Starting at the line that contains "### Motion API", reproduce each line exactly up to and including the line that contains "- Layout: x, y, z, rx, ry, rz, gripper". Reproduce nothing else.

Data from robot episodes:
----

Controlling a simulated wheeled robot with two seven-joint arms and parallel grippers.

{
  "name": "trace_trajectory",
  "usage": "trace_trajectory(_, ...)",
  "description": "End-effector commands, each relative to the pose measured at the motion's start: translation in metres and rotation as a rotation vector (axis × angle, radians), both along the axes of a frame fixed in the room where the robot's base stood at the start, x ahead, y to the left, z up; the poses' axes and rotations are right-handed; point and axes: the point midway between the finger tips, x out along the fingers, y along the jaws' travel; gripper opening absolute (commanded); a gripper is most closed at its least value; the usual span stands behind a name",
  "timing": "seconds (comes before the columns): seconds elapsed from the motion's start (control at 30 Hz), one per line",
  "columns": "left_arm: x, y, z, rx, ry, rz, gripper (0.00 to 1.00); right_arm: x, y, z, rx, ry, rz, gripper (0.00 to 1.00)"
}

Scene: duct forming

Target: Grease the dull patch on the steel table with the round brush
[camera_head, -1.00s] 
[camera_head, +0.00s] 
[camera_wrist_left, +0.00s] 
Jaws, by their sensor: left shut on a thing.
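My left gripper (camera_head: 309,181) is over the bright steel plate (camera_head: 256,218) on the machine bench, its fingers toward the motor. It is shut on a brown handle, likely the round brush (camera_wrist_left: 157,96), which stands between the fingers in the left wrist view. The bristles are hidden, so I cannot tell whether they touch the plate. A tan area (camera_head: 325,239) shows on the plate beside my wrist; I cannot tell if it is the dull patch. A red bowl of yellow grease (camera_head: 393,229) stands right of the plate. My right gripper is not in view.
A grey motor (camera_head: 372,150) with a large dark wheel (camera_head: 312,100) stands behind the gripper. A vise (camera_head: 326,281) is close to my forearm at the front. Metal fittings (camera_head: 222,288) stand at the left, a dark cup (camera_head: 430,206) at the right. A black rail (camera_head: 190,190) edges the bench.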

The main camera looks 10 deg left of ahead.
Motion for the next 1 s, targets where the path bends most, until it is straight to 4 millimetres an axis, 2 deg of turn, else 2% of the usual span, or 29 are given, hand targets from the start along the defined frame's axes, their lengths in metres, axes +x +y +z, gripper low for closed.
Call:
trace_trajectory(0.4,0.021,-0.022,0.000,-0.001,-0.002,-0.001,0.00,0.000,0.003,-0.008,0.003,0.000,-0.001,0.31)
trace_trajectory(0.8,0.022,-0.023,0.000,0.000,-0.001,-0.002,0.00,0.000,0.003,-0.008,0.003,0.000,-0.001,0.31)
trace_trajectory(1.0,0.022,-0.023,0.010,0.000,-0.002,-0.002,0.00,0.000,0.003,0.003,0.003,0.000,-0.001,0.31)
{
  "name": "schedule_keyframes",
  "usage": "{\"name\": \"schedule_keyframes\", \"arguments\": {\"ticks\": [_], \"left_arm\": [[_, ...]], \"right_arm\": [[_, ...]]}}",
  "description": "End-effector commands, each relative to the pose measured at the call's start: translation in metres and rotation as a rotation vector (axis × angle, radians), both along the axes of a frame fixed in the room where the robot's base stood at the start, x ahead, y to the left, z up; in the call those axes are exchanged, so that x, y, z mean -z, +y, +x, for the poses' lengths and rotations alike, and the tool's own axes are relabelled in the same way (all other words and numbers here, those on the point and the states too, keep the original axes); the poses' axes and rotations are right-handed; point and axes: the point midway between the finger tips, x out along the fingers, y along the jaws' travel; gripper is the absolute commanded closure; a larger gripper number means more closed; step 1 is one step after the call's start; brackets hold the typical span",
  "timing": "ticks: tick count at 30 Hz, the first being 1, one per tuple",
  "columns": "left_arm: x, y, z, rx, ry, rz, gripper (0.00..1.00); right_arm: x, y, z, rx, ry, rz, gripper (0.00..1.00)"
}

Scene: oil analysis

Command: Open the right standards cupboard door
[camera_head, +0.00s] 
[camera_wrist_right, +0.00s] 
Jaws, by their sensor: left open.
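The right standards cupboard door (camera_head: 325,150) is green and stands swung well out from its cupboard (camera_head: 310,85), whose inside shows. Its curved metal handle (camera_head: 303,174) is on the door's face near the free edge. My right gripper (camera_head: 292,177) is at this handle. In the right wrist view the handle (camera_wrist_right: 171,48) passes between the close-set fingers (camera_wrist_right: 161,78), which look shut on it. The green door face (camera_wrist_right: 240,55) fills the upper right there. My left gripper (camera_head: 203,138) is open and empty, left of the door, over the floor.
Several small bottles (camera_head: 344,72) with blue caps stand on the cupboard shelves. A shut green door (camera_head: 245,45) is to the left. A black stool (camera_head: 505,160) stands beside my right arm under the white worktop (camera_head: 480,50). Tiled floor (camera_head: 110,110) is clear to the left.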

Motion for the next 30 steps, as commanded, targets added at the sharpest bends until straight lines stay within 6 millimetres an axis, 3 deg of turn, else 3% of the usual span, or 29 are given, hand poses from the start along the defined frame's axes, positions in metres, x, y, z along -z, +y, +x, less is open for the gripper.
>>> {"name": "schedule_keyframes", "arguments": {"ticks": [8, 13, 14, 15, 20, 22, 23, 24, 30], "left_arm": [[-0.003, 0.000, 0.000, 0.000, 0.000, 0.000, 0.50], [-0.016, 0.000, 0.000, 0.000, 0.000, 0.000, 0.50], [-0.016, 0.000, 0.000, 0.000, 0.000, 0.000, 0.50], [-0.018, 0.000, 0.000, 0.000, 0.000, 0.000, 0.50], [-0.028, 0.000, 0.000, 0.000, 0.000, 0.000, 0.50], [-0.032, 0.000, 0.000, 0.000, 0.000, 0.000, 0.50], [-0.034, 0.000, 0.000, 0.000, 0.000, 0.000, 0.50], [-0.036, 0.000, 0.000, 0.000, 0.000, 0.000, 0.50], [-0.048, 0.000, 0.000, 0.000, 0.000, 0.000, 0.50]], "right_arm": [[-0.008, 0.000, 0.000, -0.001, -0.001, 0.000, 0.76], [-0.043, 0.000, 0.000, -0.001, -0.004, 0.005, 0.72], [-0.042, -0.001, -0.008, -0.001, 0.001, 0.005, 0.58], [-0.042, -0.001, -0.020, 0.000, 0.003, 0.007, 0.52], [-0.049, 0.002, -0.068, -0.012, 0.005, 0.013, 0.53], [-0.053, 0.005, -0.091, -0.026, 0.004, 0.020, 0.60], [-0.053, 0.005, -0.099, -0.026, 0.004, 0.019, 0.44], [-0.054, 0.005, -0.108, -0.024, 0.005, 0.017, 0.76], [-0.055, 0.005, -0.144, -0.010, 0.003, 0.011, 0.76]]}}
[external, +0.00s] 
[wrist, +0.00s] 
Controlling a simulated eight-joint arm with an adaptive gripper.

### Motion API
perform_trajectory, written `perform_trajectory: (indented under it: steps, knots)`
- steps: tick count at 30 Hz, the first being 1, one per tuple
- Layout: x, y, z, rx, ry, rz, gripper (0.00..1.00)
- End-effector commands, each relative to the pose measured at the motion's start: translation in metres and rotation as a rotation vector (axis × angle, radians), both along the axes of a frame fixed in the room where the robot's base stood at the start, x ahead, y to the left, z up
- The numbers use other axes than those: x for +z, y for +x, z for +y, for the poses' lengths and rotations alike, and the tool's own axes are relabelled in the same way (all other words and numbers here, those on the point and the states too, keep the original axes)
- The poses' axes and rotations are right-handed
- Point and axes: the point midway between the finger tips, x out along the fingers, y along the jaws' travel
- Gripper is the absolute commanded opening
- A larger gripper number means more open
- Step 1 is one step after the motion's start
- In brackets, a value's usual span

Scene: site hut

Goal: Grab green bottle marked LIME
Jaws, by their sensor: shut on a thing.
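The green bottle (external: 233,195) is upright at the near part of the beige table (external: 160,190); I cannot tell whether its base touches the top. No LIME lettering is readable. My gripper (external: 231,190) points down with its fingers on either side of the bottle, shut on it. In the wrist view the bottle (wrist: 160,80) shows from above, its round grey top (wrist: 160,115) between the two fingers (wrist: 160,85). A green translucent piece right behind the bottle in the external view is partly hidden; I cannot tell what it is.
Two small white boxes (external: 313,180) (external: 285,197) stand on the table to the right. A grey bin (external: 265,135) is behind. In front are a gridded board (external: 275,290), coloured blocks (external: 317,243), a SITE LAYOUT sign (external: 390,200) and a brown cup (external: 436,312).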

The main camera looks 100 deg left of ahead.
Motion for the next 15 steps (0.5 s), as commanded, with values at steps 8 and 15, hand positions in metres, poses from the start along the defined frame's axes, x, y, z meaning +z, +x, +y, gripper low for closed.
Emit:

----

## TASK OUTPUT
### Motion API
perform_trajectory, written `perform_trajectory: (indented under it: steps, knots)`
- steps: tick count at 30 Hz, the first being 1, one per tuple
- Layout: x, y, z, rx, ry, rz, gripper (0.00..1.00)

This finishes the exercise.